We got in. We got t-shirts. We got beer. We got to the front row. Our tickets earned us wrist bands proclaiming we were special. Not short-bus special, but for-real special. We discovered our seats, which we would never sit in, were dead center, equidistant between Alex and Geddy’s microphones. Life was good. Life was special.
I looked behind me to take in the middle-aged Caucasian sausage party that is typical of a modern Rush concert, then the lights went down and my idols took the stage blasting out my favorite song: “The Spirit of Radio.”
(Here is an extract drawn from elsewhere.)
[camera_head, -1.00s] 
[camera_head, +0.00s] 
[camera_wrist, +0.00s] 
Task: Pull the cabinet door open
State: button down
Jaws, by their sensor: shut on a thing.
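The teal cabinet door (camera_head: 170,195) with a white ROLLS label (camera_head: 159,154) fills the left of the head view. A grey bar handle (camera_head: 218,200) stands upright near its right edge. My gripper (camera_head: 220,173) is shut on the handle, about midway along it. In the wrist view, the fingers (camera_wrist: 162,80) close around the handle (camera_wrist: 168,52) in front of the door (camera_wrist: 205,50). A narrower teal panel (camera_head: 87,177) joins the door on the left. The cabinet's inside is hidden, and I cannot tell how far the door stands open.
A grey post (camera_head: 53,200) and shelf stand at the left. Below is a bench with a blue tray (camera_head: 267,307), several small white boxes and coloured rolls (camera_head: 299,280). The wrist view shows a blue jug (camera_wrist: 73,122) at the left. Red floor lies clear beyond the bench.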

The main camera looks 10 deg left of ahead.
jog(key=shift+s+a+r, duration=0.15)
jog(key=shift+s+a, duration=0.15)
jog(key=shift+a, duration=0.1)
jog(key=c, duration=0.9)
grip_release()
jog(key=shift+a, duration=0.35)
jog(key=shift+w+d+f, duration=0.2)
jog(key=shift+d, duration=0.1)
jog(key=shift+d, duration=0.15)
We screamed. We sang. We drank beer. We played air guitar. We second-hand toked. We drank more beer. We peed.
And after three short hours it was all over except for the hearing loss.
The next day was Canada Day. Hung over and in no hurry I let Craig do some of the driving so I could furiously scribble notes for the column; my friend helping me compile appropriate Rush lyrics to insert Where’s Waldo-style into the story.
And the story ended up being kind of a big deal. My editors liked it so much they made it a centerpiece feature; it took up three-quarters of the cover of the health section and half of the section’s back page. The web version was promoted on the Rush.com homepage, bloggers wrote favorably about it, Facebook “Likes” numbered in the thousands and my inbox flooded with fan mail.
They’re not my fans though; not really. They’re Neil’s.